Asia Pacific banks have been quick to catch the bandwagon of quick and reliable payment services (Figure 1). BOCHK identifies continued investment in product development to satisfy client needs through their feedback, which it uses to further develop new transaction banking products. By improving working capital and trapped cash through automated forecasting of receivables and scheduled payables, Kotak Mahindra Bank has minimised idle fund flows. YES Bank has adapted to increased electronic modes of transactions through robust E-governance mechanism.
Continued investment in technology dominate Asia Pacific transaction banks’ priorities in 2017
Figure 1. Key themes in cash management 2016/2017
UOB Singapore’s swift initiative is in itself a global innovation to dramatically improve customer experience in cross border payments. However, with opportunities, challenges. Switching fully to electronic based cash management system has been obstructed by the need for physical signatures on documents. By virtue of its paper-intensive processes for managing a company’s authorised bank account signatories and the fact that corporates have to physically submit documentation to initiate transactions, efforts are being made to fully adopt electronic systems.

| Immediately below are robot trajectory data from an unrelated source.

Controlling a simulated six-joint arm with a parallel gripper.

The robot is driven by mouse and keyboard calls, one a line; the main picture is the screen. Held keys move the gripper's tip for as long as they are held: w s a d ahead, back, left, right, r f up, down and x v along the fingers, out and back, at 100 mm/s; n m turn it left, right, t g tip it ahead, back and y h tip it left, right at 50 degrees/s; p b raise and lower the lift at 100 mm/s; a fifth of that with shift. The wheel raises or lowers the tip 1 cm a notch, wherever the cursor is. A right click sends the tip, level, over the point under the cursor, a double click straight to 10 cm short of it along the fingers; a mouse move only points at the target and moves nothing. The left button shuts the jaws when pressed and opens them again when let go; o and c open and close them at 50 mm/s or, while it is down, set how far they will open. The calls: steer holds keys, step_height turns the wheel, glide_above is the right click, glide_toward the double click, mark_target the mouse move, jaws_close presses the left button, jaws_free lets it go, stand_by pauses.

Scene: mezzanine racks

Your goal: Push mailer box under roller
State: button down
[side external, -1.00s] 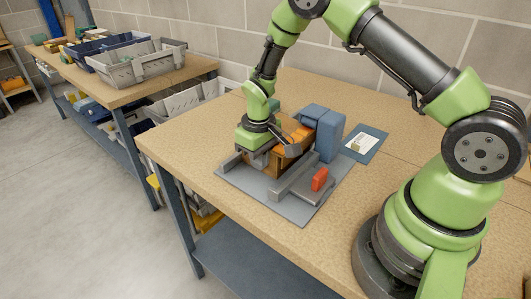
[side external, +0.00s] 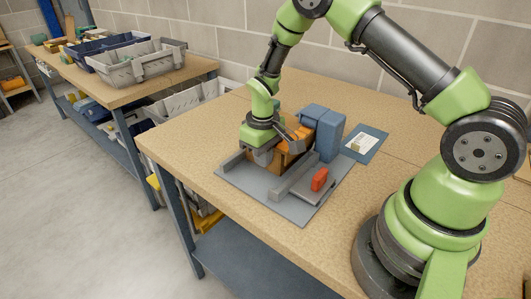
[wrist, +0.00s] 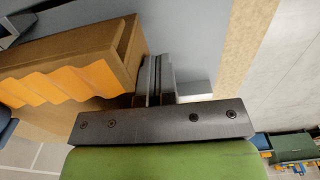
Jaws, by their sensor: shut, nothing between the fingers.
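The mailer box (side external: 284,160), brown with wavy orange on top, sits on the grey base plate (side external: 297,211) between low rails. Its far end is close to the blue roller housing (side external: 331,135); the roller itself is hidden in these views. My gripper (side external: 264,158) is shut and empty, low at the near-left end of the box. In the wrist view, the shut fingers (wrist: 157,80) stand beside the end wall of the box (wrist: 120,50) and appear to touch it.
A grey rail (side external: 292,181) runs along the front of the plate, with a red-orange block (side external: 319,179) beside it. A dark blue sheet with a label (side external: 365,144) lies right of the housing. Grey bins (side external: 137,63) stand on another bench at the left.

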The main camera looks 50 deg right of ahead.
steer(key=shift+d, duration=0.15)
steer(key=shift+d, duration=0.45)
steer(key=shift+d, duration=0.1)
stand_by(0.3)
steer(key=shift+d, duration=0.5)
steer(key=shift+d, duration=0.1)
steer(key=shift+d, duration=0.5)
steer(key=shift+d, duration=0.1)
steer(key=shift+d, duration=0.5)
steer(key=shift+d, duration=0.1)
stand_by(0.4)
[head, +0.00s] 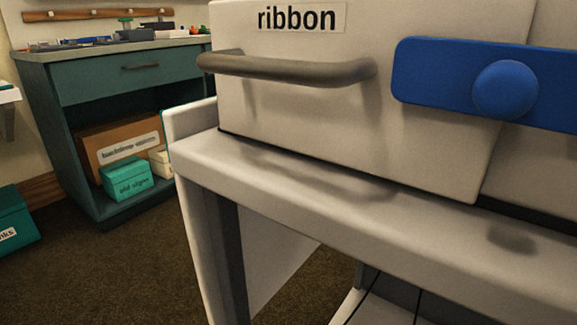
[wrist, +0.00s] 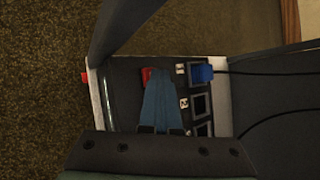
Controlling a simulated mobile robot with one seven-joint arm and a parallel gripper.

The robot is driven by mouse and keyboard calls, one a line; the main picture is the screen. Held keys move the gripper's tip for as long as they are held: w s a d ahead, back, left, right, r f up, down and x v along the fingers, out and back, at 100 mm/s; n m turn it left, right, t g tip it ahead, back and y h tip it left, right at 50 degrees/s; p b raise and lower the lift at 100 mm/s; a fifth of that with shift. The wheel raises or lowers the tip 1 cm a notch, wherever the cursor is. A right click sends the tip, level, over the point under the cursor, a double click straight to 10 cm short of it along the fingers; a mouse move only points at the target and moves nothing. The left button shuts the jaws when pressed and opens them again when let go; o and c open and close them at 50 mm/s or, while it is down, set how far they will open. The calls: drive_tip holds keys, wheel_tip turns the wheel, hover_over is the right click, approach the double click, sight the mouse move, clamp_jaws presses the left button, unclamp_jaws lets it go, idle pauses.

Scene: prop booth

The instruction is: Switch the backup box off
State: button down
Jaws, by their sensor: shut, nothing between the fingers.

Banks cannot ignore the importance of signatures as they provide solid, legal evidence and protection in case of commercial agreements; however shift to paperless transactions is also the need of the hour. Interestingly, technology is making a strong footing in Asia, and private banks have been active to engage themselves in use of digital instruments. With rapid developments in the cross-border cash management businesses, new challenges have emerged.
Existing challenges reflect the difficulty in linking several banks and partners while also simultaneously maintaining a harmonised system of different standards and protocols. To overcome these challenges, banks are expected to adopt a standardised set of protocols that aim to deliver greater flexibility and convenient access to their banking platforms.